#### MATERIAL

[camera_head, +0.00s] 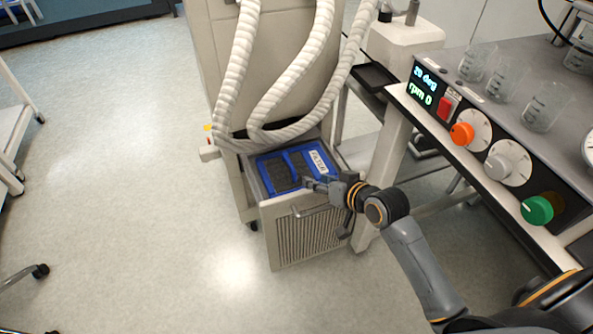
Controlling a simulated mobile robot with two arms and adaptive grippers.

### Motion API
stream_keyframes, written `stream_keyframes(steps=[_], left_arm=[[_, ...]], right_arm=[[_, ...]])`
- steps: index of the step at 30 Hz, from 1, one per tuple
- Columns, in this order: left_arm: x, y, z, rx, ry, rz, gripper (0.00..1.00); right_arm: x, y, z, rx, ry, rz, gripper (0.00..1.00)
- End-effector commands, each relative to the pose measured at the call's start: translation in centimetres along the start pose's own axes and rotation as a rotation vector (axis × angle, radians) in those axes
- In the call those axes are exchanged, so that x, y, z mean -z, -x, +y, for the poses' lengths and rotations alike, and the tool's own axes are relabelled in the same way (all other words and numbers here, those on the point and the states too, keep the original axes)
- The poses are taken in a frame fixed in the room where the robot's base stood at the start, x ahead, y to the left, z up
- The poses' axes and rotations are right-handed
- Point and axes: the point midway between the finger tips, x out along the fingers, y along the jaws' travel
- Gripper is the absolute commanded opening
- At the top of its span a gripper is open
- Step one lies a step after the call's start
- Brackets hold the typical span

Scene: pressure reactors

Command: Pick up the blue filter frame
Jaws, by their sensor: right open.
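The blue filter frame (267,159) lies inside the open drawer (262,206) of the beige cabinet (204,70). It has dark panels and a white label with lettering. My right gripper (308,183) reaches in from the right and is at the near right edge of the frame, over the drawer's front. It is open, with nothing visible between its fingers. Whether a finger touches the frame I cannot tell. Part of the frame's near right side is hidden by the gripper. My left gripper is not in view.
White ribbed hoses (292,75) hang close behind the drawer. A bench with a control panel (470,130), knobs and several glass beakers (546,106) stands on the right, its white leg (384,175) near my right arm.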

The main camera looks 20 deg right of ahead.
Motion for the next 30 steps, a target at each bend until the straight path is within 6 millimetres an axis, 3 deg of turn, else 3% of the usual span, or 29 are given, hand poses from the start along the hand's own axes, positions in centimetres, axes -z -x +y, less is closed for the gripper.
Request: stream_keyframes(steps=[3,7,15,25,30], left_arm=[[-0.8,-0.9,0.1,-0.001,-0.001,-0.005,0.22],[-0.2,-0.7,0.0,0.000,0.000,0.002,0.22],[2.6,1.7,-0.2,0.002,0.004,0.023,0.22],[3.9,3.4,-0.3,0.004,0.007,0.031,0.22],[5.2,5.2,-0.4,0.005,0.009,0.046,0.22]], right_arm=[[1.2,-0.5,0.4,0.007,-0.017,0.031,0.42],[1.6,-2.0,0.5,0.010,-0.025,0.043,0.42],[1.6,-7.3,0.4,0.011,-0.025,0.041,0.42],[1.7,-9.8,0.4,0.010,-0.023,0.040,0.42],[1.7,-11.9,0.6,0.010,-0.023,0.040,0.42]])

#### WHAT THIS TASK INVOLVES
How many of the lines above include the string "robot"? Answer with the number only.

#### ANSWER IN FULL
2